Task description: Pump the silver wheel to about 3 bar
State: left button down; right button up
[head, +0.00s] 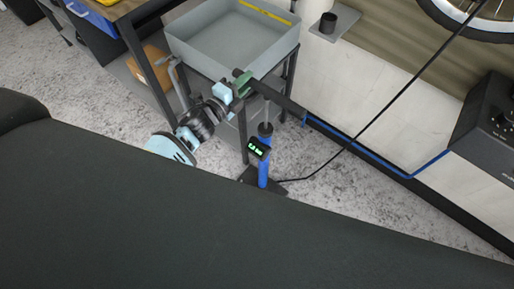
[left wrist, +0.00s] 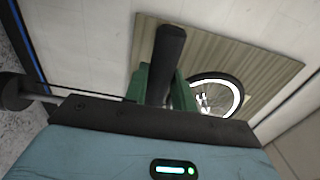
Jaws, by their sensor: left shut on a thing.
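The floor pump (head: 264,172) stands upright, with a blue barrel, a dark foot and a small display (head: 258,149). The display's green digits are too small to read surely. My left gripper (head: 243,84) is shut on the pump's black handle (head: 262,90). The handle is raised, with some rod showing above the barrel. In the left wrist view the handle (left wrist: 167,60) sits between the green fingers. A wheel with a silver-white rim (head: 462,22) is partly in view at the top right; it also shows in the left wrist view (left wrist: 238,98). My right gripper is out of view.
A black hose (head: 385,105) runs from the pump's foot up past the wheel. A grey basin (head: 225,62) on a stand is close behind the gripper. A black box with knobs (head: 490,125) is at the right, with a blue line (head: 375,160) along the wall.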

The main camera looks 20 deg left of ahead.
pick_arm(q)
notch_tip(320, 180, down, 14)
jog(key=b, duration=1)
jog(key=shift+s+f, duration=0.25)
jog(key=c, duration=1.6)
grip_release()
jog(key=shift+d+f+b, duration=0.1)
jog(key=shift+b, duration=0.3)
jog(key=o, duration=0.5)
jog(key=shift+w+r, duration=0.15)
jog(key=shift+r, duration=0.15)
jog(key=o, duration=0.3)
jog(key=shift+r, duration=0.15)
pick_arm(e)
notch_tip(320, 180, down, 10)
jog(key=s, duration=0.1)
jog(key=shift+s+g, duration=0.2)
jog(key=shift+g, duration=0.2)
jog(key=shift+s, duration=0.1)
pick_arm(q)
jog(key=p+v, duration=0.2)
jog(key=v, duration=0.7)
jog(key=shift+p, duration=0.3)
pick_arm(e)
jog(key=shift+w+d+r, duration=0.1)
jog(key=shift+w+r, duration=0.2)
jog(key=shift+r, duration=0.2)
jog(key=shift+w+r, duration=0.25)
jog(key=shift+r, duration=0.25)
——
Without any pictures, reproduce the lines from the first one in the material through the line that has "[left wrist, +0.00s]", exactly as they appear.

• The solution:
Task description: Pump the silver wheel to about 3 bar
State: left button down; right button up
[head, +0.00s] 
[left wrist, +0.00s] 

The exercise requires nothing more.